Lost in much of the narrative about teachers’ unions – from their defenders and critics – is engagement with the basic political reality that teachers’ union leaders are elected. That means that like any politician they must be attuned to constituencies and the political winds within their union. And the winds do blow, there are many factions within teachers unions that agree or disagree on various issues, have different priorities, or have different political underpinnings.
One dynamic we see a lot is that if you’re trying to unseat the incumbent you attack them as insufficiently strident, not getting everything they could for members, not fighting hard enough and so forth. That tactic cost a lot of pro-reform union leaders their jobs during the aughts. But it can also lead to the absurd. Take the case of Chicago where Karen Lewis was just elected to a second term. Her opposition attacked her, as the Chicago Tribune reports:
“…Saunders-Wolffe said contract negotiations didn’t result in sufficient raises for teachers and that Lewis “didn’t deliver at the bargaining table” with issues surrounding teacher seniority and teacher evaluations.”

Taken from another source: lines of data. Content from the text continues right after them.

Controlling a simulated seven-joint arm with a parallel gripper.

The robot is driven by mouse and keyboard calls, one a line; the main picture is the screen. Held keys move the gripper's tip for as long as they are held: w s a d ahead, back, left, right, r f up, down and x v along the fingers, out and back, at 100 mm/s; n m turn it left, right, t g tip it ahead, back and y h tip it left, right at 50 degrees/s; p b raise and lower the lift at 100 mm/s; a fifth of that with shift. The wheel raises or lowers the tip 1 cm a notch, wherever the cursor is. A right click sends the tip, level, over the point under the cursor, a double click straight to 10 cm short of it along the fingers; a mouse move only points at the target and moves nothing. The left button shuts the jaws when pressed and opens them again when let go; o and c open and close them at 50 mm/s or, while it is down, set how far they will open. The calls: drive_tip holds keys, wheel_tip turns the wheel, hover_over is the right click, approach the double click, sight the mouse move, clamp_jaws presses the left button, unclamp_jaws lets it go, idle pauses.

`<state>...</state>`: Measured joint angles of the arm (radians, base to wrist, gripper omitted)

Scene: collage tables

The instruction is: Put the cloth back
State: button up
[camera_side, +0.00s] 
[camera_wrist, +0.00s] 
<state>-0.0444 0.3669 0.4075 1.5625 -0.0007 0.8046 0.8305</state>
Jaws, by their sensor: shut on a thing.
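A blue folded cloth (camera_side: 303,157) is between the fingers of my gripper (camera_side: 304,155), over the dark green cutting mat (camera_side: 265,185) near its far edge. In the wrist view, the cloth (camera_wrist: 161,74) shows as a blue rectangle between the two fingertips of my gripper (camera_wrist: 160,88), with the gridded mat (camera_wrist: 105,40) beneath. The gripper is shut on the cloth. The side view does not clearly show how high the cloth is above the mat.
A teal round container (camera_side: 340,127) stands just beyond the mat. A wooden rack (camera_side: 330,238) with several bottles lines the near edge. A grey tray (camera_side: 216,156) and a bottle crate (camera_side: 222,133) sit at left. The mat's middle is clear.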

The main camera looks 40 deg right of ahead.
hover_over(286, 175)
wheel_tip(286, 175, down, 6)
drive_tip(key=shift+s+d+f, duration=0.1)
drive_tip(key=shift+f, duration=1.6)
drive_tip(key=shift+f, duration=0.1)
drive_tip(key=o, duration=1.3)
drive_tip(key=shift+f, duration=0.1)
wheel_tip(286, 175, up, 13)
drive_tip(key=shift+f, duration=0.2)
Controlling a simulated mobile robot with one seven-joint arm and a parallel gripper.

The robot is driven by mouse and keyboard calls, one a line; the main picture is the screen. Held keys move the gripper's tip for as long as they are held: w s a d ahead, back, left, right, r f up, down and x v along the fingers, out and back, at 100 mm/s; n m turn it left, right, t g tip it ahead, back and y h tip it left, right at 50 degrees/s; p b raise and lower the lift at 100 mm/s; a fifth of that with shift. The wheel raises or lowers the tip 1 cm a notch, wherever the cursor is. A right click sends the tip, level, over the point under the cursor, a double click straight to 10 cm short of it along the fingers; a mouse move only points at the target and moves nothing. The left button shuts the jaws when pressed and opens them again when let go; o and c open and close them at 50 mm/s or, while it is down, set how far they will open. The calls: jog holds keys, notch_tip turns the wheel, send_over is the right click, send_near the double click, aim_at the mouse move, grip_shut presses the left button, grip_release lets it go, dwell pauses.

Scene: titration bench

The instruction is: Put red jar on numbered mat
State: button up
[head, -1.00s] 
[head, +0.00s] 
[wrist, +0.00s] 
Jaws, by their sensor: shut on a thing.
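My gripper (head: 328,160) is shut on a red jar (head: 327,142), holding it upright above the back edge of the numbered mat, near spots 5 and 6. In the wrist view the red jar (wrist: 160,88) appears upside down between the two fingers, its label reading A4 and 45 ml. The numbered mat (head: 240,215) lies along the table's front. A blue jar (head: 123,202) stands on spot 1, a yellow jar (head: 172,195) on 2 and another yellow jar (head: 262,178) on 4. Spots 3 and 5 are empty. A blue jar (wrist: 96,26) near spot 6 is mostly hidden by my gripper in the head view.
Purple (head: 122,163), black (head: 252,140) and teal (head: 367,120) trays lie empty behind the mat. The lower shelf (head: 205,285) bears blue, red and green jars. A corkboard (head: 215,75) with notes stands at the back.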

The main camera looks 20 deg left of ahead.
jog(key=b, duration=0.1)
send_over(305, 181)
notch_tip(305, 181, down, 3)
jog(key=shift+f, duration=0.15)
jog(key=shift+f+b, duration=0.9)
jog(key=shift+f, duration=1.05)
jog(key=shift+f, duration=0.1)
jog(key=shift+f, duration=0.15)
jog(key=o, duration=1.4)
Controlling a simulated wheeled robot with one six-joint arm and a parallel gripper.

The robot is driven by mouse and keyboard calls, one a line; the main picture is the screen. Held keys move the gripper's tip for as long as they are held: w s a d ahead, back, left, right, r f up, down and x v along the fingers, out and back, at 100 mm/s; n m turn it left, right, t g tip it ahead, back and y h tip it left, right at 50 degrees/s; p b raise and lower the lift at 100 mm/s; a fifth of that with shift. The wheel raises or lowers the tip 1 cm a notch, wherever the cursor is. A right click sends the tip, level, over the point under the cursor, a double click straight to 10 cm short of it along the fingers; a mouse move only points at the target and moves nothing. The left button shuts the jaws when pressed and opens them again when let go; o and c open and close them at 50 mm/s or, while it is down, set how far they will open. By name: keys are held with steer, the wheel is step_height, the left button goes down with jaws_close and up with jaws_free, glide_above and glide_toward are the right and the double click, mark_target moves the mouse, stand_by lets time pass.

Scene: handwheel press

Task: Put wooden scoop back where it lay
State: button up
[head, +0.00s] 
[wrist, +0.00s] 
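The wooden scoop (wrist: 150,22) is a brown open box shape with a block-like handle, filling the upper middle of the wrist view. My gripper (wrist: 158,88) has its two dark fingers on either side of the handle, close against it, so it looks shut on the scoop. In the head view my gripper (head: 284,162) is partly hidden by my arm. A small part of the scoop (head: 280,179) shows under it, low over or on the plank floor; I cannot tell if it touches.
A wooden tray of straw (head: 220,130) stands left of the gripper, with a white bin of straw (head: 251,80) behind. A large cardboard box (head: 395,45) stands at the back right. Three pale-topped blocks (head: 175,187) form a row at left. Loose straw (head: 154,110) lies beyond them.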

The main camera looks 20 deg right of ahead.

That line of attack is about someone, Lewis, who broke the teachers’ union losing streak with a strike that paralyzed Chicago, got sizable increases in compensation that may ultimately bankrupt the schools, reshaped the debate in Chicago and to a large extent nationally (AFT President Randi Weingarten had to go get herself arrested in Philly, for instance), forestalled evaluations in Chicago, and is fighting the proposed school closings tooth and nail. In the stridency department there is stuff like this.
The line of attack is also, of course, the same one that Lewis used to win the presidency from her predecessor. So the point is as obvious as it generally is intractable. Just as in our national politics, in an environment like that genuine sustained moderation and consensus will remain hard to come by.